▶ _Directions for this task_:
Go through the listing and pick out each line with the word "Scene" in it.

▶ _Provided data_:
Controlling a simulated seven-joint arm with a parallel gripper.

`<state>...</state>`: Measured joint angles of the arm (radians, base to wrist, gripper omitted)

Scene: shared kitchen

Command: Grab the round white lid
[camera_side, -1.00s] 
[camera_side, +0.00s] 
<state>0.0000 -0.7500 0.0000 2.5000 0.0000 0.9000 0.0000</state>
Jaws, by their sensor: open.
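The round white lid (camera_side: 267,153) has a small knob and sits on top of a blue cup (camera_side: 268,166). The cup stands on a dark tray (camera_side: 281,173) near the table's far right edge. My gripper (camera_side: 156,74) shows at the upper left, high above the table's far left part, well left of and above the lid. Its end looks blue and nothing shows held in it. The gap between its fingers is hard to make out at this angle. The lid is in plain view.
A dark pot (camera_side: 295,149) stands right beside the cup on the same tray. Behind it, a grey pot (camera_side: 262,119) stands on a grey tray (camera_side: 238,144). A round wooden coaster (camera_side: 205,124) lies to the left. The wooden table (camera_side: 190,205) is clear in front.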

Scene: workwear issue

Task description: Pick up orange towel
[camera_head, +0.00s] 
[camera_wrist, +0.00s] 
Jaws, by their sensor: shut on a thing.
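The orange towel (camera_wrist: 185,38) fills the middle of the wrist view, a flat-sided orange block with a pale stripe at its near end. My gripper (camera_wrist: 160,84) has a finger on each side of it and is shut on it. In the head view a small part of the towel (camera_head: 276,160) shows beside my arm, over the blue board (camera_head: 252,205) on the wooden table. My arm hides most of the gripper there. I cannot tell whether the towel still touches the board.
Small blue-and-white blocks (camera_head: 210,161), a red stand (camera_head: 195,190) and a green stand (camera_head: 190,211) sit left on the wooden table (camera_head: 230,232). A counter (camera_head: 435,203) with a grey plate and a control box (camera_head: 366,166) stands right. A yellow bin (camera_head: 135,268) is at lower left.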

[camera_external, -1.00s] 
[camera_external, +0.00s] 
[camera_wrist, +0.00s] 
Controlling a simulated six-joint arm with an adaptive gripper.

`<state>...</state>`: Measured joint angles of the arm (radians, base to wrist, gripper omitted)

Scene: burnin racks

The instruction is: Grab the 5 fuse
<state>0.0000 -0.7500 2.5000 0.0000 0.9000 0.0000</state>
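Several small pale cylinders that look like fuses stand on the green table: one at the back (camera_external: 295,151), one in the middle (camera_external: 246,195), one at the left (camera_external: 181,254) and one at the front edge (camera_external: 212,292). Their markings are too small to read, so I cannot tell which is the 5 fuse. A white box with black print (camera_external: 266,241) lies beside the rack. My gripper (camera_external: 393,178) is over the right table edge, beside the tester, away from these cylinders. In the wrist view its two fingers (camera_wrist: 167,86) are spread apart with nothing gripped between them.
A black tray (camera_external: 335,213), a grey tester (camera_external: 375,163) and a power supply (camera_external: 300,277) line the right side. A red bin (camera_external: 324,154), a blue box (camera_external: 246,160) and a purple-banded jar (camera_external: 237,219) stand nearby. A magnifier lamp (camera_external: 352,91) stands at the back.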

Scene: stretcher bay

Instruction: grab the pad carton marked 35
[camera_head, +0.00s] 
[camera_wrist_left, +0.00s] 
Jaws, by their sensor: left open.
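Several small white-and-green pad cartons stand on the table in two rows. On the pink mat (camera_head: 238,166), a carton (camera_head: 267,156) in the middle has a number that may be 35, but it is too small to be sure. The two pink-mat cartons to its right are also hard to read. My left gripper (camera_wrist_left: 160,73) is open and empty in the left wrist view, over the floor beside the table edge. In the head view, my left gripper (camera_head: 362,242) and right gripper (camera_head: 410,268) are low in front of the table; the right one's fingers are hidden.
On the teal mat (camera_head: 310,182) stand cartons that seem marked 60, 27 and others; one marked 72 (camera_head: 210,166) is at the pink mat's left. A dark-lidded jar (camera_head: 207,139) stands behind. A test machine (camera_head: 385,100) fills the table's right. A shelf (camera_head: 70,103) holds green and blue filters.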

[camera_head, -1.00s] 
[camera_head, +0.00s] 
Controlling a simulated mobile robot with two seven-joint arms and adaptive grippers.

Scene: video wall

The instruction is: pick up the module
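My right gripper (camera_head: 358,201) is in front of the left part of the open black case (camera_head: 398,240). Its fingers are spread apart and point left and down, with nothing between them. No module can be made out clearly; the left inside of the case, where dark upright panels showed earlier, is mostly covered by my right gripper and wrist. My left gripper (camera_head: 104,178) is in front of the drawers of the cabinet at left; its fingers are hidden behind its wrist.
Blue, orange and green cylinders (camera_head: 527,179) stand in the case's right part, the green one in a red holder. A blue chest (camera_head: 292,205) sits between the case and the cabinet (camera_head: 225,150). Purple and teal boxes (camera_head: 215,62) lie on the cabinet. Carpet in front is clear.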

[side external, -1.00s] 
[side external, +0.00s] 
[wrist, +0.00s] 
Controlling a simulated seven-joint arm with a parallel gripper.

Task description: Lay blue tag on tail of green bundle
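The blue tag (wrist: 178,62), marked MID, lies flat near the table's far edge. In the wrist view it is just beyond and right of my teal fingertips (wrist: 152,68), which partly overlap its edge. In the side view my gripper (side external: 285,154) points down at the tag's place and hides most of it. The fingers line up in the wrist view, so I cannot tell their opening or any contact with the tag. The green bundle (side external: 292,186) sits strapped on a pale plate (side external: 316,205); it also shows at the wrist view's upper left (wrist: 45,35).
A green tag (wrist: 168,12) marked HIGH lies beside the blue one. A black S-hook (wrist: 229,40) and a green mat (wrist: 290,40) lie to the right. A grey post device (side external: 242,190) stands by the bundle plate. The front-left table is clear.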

▶ _Solution for this exercise_:
Scene: shared kitchen
Scene: workwear issue
Scene: burnin racks
Scene: stretcher bay
Scene: video wall

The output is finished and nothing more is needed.